Anyone who has ever traveled to a developing country and had to rough it outside the confines of a luxury hotel can tell you what a precious commodity Charmin is. In Brazil, way back when as I learned to rough it as a Peace Corps volunteer, toilet paper came only in the consistency of ugly crepe paper. Once used, it could not be put down the toilet for fear it would clog up the works, so it was confined to a wastebasket, providing a constant room un-freshener. (Sorry, was that too much information?)

Ask your grandparents or parents their opinion of the evolution of bathroom dry goods. For them, toilet tissue may loom large in the comforts of life.
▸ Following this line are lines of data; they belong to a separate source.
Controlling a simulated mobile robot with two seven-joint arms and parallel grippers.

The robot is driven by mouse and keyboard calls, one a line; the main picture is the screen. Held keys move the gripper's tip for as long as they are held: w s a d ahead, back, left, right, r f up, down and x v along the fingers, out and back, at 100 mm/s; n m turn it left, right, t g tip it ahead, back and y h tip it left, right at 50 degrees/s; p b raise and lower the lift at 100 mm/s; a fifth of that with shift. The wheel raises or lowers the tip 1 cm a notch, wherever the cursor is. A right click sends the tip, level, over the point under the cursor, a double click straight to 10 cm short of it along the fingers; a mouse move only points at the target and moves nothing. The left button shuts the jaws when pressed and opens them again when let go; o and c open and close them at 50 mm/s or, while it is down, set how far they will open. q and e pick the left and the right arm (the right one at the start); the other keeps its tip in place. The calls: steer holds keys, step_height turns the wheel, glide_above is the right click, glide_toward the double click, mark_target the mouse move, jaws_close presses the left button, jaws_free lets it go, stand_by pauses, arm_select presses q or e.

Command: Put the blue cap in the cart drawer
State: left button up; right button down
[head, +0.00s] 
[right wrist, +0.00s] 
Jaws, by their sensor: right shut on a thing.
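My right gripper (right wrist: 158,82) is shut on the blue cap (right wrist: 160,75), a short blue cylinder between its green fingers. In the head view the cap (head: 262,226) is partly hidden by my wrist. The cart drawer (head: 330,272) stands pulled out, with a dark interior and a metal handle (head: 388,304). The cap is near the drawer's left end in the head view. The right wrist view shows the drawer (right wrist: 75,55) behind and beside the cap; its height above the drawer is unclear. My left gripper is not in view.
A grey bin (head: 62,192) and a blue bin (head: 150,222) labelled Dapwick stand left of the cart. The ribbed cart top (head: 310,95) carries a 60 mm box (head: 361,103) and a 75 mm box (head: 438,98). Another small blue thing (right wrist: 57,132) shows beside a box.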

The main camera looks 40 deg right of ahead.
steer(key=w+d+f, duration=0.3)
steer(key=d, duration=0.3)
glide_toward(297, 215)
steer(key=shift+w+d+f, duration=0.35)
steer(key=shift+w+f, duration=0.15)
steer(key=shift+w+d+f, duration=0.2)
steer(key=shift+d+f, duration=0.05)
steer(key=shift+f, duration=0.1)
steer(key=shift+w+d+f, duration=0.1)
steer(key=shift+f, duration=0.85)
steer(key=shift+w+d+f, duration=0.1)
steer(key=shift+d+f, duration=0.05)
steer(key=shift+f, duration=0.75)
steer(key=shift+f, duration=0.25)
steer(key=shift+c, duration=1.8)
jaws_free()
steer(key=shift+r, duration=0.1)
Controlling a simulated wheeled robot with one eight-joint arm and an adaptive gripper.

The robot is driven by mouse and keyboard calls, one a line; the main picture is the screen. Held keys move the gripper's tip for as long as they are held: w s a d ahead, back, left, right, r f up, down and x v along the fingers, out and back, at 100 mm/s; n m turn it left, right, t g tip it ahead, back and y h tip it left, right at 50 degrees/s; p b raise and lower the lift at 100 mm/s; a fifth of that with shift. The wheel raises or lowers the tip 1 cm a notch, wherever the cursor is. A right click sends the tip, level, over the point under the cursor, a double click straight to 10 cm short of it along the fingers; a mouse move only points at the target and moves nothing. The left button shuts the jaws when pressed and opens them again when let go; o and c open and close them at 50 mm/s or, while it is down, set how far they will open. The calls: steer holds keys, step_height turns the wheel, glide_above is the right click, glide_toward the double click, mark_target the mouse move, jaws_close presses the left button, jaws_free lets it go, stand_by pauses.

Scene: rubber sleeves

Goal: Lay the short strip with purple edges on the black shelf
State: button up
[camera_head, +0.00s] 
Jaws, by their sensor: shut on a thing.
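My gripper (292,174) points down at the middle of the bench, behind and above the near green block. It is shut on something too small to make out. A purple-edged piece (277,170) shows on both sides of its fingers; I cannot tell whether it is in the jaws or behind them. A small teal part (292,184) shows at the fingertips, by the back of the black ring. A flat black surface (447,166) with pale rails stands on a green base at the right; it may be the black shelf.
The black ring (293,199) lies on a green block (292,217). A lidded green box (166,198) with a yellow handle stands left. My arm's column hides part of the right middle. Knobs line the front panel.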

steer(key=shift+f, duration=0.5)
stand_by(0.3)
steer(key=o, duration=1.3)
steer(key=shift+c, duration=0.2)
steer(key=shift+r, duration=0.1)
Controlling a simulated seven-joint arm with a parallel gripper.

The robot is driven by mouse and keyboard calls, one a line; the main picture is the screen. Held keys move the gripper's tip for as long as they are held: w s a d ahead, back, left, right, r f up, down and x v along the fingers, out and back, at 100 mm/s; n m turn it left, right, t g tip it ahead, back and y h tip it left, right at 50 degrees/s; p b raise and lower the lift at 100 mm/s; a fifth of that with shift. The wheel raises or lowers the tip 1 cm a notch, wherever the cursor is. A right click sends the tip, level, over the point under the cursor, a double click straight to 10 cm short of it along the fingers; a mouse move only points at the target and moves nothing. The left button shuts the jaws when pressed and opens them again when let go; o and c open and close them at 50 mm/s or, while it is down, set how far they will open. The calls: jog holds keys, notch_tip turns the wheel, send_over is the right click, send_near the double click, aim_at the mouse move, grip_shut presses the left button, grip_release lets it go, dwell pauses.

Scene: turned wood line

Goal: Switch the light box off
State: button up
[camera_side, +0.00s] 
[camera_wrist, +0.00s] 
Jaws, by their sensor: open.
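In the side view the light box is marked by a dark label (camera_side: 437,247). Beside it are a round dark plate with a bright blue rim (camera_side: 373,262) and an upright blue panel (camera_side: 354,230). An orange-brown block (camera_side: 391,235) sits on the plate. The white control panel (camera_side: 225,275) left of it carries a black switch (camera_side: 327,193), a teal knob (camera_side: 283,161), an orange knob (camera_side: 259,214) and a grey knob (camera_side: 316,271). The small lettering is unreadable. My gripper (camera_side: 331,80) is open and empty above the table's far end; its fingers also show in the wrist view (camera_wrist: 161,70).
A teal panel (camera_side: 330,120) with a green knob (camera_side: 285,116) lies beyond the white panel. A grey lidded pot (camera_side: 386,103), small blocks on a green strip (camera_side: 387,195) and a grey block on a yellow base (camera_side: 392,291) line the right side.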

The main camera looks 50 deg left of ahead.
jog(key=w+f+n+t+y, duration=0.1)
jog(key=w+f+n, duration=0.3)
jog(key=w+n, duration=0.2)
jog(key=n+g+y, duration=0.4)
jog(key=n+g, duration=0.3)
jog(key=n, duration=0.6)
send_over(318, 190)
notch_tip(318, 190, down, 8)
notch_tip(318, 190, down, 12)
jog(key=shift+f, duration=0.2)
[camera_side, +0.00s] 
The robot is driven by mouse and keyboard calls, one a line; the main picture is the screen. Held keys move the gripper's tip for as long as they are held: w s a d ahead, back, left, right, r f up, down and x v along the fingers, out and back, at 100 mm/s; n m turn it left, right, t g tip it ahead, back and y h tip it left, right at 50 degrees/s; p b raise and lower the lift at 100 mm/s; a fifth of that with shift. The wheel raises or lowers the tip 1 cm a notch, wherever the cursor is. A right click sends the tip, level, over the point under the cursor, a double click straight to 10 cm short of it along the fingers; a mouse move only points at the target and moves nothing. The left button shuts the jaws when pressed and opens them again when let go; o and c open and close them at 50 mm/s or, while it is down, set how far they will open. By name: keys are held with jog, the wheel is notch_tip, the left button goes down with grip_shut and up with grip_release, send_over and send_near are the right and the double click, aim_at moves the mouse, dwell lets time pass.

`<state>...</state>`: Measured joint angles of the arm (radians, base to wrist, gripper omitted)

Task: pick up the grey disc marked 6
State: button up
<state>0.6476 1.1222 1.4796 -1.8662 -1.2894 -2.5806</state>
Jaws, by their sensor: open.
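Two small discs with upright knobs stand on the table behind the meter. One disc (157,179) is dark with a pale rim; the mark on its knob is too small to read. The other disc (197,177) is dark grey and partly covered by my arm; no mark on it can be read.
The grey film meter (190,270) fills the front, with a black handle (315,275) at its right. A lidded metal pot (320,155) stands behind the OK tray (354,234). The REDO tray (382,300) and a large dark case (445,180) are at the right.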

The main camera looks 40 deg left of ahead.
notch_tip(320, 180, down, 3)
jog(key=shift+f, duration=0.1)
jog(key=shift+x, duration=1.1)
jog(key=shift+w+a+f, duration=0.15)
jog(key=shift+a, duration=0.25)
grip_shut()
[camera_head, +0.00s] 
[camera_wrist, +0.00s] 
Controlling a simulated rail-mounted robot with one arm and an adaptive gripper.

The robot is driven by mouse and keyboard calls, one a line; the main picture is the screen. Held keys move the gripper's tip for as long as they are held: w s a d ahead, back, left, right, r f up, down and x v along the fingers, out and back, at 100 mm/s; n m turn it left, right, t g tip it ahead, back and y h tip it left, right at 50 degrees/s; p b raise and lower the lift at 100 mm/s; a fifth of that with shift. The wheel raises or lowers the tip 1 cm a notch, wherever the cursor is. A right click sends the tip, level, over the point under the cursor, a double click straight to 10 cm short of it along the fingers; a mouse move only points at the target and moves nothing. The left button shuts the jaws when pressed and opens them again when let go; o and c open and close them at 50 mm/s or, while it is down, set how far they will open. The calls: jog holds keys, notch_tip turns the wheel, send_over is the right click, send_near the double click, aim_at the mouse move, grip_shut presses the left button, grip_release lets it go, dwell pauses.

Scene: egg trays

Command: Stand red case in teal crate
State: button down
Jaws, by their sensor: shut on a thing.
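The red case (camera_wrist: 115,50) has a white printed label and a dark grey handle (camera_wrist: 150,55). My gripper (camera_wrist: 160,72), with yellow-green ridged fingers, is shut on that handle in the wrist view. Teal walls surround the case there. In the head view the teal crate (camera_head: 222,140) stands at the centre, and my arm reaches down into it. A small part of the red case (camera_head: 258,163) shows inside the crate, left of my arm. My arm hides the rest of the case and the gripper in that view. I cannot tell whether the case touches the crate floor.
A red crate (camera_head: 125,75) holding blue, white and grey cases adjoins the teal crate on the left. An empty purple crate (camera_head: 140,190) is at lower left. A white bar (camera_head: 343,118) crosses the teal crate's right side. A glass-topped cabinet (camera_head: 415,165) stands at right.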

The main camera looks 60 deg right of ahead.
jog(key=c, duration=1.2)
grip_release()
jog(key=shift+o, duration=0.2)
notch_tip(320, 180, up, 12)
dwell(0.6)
It represents a move away from cold, smelly outhouses and Sears and Roebuck catalog pages; or worse, shelled corn cobs.


Now to the object of this discussion: This week, as you gather with family members and stuff yourselves into oblivion so you can watch the football games with eyes glazed over from satiety, ditch the usual drama and talk to your elders. If you can’t record their anecdotes with a digital recorder of some kind, make mental or physical notes about their wisdom. What are they grateful for? They probably have not expressed their gratitude on Facebook so how else will you know what they deem their life’s blessings?


For an ex-mother-in-law, I’ll bet that sliced, store bread would rank right up there with her first automatic washer. For her, it represented the ultimate luxury and freedom for her own mother from the daily grind of getting hands to elbows dirty with flour. It might have even been a badge of privilege to open a school lunch box to reveal: Viola! A sandwich made with store-bought bread instead of that coarse homemade stuff…. plus a scorer of brownie points with less fortunate classmates.

Our ancestors and elder family members probably found God’s blessings in similar mundane details of daily life . . . things that we have been taking for granted for decades. How will we know what those blessings amounted to unless we ask? How will their voices sing to us from the grave unless they are recorded in some way?

It’s time to draw up a new set of resolutions, well ahead of the New Year. Resolve to talk to your elder relatives, listen to their stories and record them in some way. Find out what they appreciate about toilet tissue. Soon you will be looking at this commodity with more gratefulness, through the eyes of those who saw its advent with much thanksgiving.